##### RECORD EXCERPTS #####

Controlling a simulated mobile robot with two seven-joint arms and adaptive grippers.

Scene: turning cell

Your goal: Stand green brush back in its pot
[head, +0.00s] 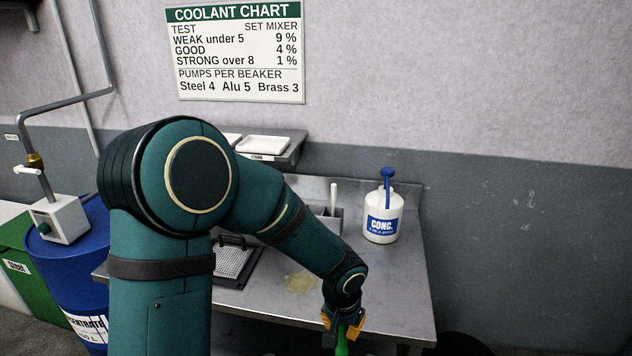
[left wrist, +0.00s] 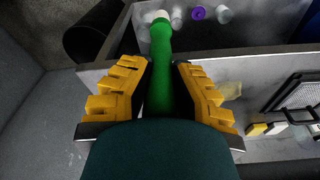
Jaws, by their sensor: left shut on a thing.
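My left gripper (head: 342,330) is at the front right edge of the steel bench in the head view. It is shut on the green brush (head: 342,346), whose lower part runs out of the picture. In the left wrist view the green brush (left wrist: 161,65) lies between the yellow fingers of the left gripper (left wrist: 160,92) and points away from the camera, with a pale end at the top. I cannot make out the brush's pot for certain in either view. My right gripper is not in view.
On the bench (head: 395,300) stand a white CONC. bottle (head: 383,222) with a blue pump, a grey holder (head: 326,222) with a white stick, and a mesh tray (head: 235,262). A yellowish stain (head: 300,283) marks the top. A black bin (left wrist: 90,38) is beyond the bench edge.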

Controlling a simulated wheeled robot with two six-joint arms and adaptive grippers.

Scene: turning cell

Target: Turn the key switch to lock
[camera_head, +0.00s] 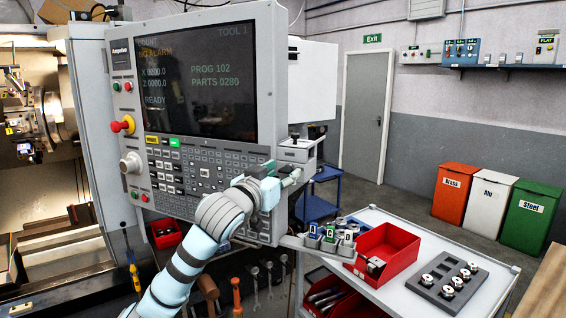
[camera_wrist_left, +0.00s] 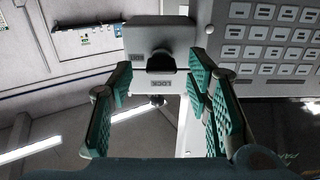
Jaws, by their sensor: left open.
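The key switch (camera_wrist_left: 160,61) shows in the left wrist view as a dark knob on the face of a small light-grey box (camera_wrist_left: 180,33). Contact cannot be told. My right gripper is not in view.
The control panel (camera_head: 200,170) with screen and keys stands close left of the gripper. Its red emergency stop (camera_head: 122,125) is at the left edge. Below right, a trolley (camera_head: 420,225) carries a red bin (camera_head: 388,252) and a grey tray of parts (camera_head: 447,284).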

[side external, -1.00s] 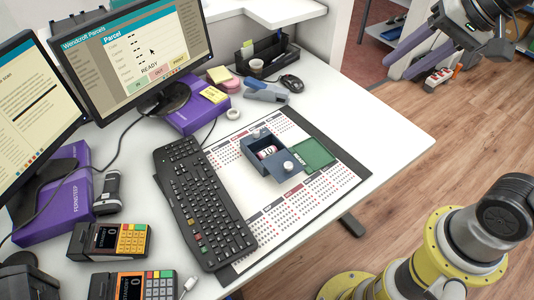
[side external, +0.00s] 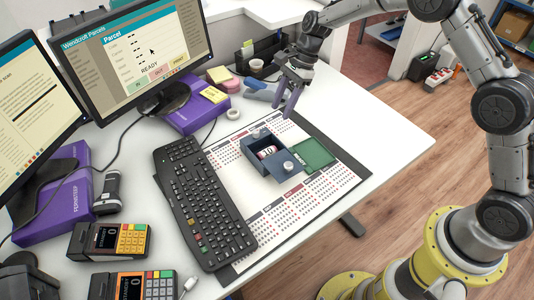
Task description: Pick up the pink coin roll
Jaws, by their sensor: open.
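The pink coin roll (side external: 267,152) is small, with white and dark marking, and lies inside an open dark blue box (side external: 278,168) on the desk pad. The box has round light knobs and its walls hide part of the roll. My gripper (side external: 283,102) is open and empty, fingers pointing down. In the picture it is above and slightly right of the box, clear of the roll.
A black keyboard (side external: 203,200) lies left of the box, and a green pad (side external: 313,152) lies to its right. A grey-blue stapler-like tool (side external: 258,90) and a tape roll (side external: 232,114) lie behind. The desk's right side is clear.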

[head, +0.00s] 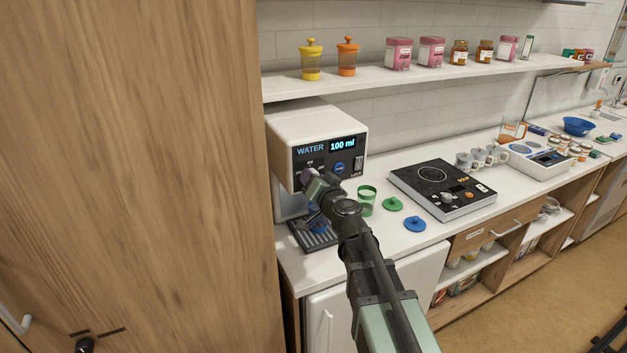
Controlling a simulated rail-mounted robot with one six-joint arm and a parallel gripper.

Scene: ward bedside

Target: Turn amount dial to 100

#####

_EXERCISE_. Lines from the one with "Target: Turn the key switch to lock" through the one with "[camera_wrist_left, +0.00s]" are the only ones to quote. Quote them exactly and leave out pictures.

_ANSWER_.
Target: Turn the key switch to lock
[camera_head, +0.00s] 
[camera_wrist_left, +0.00s] 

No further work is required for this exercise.